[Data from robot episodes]
•••••
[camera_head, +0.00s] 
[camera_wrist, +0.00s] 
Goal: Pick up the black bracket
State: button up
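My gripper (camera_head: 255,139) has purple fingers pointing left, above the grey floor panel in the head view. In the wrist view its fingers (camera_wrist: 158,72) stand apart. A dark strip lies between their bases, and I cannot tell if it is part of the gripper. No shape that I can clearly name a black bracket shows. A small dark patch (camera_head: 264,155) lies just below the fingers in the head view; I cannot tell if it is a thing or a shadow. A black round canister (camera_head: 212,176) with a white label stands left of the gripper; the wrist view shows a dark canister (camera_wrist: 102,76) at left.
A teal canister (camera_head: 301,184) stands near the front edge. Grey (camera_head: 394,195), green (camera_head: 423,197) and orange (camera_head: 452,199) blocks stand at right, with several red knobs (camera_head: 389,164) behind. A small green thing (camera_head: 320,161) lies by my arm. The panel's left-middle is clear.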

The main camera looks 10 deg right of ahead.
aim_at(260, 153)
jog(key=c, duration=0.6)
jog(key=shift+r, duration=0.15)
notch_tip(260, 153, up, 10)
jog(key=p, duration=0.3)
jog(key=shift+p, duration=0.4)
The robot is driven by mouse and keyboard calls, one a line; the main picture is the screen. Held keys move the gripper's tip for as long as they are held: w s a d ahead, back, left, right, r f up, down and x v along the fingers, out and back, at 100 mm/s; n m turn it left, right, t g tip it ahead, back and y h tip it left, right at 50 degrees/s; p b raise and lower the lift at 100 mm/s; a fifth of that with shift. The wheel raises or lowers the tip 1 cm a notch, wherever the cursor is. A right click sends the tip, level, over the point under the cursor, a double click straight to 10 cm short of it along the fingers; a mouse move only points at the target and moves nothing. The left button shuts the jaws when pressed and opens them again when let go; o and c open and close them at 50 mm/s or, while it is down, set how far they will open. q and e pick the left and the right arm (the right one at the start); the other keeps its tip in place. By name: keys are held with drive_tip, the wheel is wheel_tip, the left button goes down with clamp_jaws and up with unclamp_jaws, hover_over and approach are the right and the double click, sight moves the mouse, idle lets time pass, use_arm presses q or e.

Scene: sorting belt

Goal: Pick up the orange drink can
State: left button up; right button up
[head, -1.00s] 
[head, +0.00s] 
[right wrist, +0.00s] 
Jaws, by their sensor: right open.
•••••
Written exercise:
Provide solely the number of lines in the data that include the word "Goal".

Answer in full:
2